As for your question about checking numbers, here are two functions that I
have posted in the past for similar questions..... one is for digits only
and the other is for "regular" numbers:

Function IsDigitsOnly(Value As String) As Boolean
IsDigitsOnly = Len(Value) > 0 And _
Not Value Like "*[!0-9]*"
End Function

Function IsNumber(ByVal Value As String) As Boolean
' Leave the next statement out if you don't
' want to provide for plus/minus signs
If Value Like "[+-]*" Then Value = Mid$(Value, 2)
IsNumber = Not Value Like "*[!0-9.]*" And _
Not Value Like "*.*.*" And _
Len(Value) > 0 And Value <> "." And _
Value <> vbNullString
End Function

Here are revisions to the above functions that deal with the local settings
for decimal points (and thousand's separators) that are different than used
in the US (this code works in the US too, of course).

Function IsNumber(ByVal Value As String) As Boolean
Dim DP As String
' Get local setting for decimal point
DP = Format$(0, ".")
' Leave the next statement out if you don't
' want to provide for plus/minus signs
If Value Like "[+-]*" Then Value = Mid$(Value, 2)
IsNumber = Not Value Like "*[!0-9" & DP & "]*" And _
Not Value Like "*" & DP & "*" & DP & "*" And _
Len(Value) > 0 And Value <> DP And _
Value <> vbNullString
End Function

I'm not as concerned by the rejection of entries that include one or more
thousand's separators, but we can handle this if we don't insist on the
thousand's separator being located in the correct positions (in other words,
we'll allow the user to include them for their own purposes... we'll just
tolerate their presence).

Function IsNumber(ByVal Value As String) As Boolean
Dim DP As String
Dim TS As String
' Get local setting for decimal point
DP = Format$(0, ".")
' Get local setting for thousand's separator
' and eliminate them.

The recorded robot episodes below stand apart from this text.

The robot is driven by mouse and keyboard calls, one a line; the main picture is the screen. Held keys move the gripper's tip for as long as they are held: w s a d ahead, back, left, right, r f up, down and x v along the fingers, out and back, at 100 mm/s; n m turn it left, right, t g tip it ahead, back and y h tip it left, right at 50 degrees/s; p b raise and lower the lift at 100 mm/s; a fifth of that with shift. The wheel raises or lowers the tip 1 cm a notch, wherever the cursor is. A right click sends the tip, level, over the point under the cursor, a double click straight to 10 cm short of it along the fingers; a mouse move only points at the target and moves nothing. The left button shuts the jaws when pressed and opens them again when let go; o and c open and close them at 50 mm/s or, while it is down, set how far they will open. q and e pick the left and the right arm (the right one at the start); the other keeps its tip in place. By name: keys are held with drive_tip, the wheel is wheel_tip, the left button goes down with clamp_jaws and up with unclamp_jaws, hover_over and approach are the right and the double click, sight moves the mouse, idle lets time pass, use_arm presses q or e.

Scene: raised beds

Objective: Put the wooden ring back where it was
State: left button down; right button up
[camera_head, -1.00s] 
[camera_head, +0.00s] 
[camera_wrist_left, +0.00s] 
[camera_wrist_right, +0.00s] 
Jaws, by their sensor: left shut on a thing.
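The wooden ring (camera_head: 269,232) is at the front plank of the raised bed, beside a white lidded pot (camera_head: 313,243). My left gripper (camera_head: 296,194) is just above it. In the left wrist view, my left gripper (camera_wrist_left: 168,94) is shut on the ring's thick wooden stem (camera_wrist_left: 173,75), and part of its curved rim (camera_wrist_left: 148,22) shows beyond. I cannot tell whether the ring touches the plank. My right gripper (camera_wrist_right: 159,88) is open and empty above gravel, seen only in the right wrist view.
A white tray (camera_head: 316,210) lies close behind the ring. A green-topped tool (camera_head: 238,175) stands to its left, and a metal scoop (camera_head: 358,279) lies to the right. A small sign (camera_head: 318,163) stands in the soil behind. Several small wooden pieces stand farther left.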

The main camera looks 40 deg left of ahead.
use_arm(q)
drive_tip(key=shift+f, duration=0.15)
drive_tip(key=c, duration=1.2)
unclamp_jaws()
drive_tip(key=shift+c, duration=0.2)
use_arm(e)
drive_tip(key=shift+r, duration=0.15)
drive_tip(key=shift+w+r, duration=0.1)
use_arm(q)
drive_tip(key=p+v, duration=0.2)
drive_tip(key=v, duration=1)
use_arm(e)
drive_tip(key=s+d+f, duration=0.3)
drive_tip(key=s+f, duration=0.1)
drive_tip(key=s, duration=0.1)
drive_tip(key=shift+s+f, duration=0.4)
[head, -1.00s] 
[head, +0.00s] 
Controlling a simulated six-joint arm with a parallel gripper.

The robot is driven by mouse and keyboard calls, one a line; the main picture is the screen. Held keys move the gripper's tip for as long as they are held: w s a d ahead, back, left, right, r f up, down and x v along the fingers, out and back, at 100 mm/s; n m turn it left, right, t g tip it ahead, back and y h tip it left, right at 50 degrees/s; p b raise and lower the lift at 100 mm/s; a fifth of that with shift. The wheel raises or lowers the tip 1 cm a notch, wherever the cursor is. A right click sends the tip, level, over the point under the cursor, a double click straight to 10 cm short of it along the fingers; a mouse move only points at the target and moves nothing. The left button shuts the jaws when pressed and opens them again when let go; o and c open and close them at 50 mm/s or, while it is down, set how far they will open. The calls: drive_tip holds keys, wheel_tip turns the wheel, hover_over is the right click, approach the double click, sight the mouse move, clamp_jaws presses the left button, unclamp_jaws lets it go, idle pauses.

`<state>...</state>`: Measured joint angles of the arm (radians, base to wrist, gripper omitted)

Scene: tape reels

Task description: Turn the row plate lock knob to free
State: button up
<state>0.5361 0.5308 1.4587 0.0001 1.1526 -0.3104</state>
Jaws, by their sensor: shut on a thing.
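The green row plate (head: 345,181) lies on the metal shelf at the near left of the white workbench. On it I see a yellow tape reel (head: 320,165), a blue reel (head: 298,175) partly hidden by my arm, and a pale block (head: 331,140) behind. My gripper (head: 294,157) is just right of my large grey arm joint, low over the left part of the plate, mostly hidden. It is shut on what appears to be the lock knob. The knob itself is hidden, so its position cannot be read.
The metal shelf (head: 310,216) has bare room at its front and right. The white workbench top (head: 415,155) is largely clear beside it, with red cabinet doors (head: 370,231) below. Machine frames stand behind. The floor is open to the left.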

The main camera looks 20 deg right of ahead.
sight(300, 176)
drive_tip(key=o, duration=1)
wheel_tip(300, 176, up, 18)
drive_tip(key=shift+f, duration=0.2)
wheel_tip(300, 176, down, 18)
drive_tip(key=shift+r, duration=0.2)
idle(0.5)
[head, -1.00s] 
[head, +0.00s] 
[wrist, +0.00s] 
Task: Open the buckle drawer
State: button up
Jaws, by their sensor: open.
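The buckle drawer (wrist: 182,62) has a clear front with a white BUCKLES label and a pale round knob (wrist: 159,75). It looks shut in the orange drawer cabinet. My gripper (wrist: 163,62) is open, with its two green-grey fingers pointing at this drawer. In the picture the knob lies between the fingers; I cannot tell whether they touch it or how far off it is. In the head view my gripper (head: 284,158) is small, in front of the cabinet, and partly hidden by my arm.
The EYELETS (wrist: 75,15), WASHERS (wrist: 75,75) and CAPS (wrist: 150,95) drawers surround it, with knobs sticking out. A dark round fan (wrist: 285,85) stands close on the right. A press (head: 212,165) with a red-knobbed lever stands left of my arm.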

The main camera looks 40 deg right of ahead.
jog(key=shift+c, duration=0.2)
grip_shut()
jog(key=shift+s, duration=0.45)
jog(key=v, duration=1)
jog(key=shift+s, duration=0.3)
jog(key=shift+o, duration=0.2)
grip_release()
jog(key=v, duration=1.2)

Remove the next two lines
' if you don't want your users being able to
' type in the thousands separator at all.
TS = Mid$(Format$(1000, "#,###"), 2, 1)
Value = Replace$(Value, TS, "")
' Leave the next statement out if you don't
' want to provide for plus/minus signs
If Value Like "[+-]*" Then Value = Mid$(Value, 2)
IsNumber = Not Value Like "*[!0-9" & DP & "]*" And _
Not Value Like "*" & DP & "*" & DP & "*" And _
Len(Value) > 0 And Value <> DP And _
Value <> vbNullString
End Function

Rick

 

[Rick Rothstein \(MVP - VB\)]

See all my inline comments....

Wow !

Yeah, that was pretty much my reaction when it first dawned on me that
IsNumeric didn't do what I thought it did. There are a lot of answers that I
posted in my early days of volunteering in the compiled VB newsgroups that
include the IsNumeric function as a "number proofer". Then, one day, by
chance, I typed in something like 12e3 into a TextBox in order to test the
error handling section of some code I wrote and, lo-and-behold, no error was
generated. It took a few seconds for it to dawn on me that the 4-character
garbage "number" I thought I typed in was really an actual 5-digit number
(12e3=12000) to the IsNumeric function. That set me off on my investigation
of the IsNumeric function which led to my publish article that I cited in my
last post.

While we are talking about surprises like what IsNumeric considers numbers,
VB/VBA contains lots of such surprises. Let me give you another one that I
had misunderstood at first... Integer Division (where you use the backward
slash to for the division sign). In the beginning, I had thought (like I
have found many people do) that A\B was a sort of short-hand for Int(A/B).
IT IS NOT! In Integer Division, if A and/or B are floating point numbers,
those numbers are rounded first, BEFORE the integer division takes place. On
top of that, the rounding method used is the one known as Banker's Rounding
(where numbers ending in 5 that are being rounded up to the previous digit
position round to the nearest even digit). Here is the problem... in my
beginnings with VB, I had figured (as most people still do) that 4.5\1.5 was
equivalent to Int(4.5/1.5) and that the answer would be 3; but IT IS NOT,
rather, the answer it 2! The 4.5 is rounded to 4 before the division and the
1.5 is rounded to 2 before the division... only then are they divided
producing 2 (from this...4/2) as the answer.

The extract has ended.